PROBLEM DETAILS: Give all of the lines again exactly as they read.

DATA BLOCK:
#####

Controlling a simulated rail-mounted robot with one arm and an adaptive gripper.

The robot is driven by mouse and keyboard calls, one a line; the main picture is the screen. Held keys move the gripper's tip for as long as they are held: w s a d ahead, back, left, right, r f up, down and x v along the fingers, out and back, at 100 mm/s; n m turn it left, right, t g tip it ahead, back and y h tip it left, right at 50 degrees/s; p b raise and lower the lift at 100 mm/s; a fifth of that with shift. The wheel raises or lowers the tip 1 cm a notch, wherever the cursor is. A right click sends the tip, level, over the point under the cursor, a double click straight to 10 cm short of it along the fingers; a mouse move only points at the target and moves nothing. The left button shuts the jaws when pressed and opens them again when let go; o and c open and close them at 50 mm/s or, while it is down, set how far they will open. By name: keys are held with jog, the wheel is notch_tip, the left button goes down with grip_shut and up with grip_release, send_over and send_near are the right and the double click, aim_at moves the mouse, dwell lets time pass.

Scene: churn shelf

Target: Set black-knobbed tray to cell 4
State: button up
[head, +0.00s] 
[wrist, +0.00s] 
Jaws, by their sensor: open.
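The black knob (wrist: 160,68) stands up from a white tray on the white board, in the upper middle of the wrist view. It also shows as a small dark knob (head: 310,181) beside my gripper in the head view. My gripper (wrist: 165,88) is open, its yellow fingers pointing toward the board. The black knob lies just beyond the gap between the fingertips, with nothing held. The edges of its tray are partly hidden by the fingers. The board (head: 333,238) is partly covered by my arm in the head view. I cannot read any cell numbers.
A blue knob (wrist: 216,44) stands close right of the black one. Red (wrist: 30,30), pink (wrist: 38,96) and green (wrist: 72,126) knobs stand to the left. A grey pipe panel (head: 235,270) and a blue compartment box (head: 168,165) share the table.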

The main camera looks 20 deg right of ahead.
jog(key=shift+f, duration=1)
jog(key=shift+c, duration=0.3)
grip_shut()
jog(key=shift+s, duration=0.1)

#####

RESULT OF THIS EXERCISE:
Controlling a simulated rail-mounted robot with one arm and an adaptive gripper.

The robot is driven by mouse and keyboard calls, one a line; the main picture is the screen. Held keys move the gripper's tip for as long as they are held: w s a d ahead, back, left, right, r f up, down and x v along the fingers, out and back, at 100 mm/s; n m turn it left, right, t g tip it ahead, back and y h tip it left, right at 50 degrees/s; p b raise and lower the lift at 100 mm/s; a fifth of that with shift. The wheel raises or lowers the tip 1 cm a notch, wherever the cursor is. A right click sends the tip, level, over the point under the cursor, a double click straight to 10 cm short of it along the fingers; a mouse move only points at the target and moves nothing. The left button shuts the jaws when pressed and opens them again when let go; o and c open and close them at 50 mm/s or, while it is down, set how far they will open. By name: keys are held with jog, the wheel is notch_tip, the left button goes down with grip_shut and up with grip_release, send_over and send_near are the right and the double click, aim_at moves the mouse, dwell lets time pass.

Scene: churn shelf

Target: Set black-knobbed tray to cell 4
State: button up
[head, +0.00s] 
[wrist, +0.00s] 
Jaws, by their sensor: open.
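The black knob (wrist: 160,68) stands up from a white tray on the white board, in the upper middle of the wrist view. It also shows as a small dark knob (head: 310,181) beside my gripper in the head view. My gripper (wrist: 165,88) is open, its yellow fingers pointing toward the board. The black knob lies just beyond the gap between the fingertips, with nothing held. The edges of its tray are partly hidden by the fingers. The board (head: 333,238) is partly covered by my arm in the head view. I cannot read any cell numbers.
A blue knob (wrist: 216,44) stands close right of the black one. Red (wrist: 30,30), pink (wrist: 38,96) and green (wrist: 72,126) knobs stand to the left. A grey pipe panel (head: 235,270) and a blue compartment box (head: 168,165) share the table.

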The main camera looks 20 deg right of ahead.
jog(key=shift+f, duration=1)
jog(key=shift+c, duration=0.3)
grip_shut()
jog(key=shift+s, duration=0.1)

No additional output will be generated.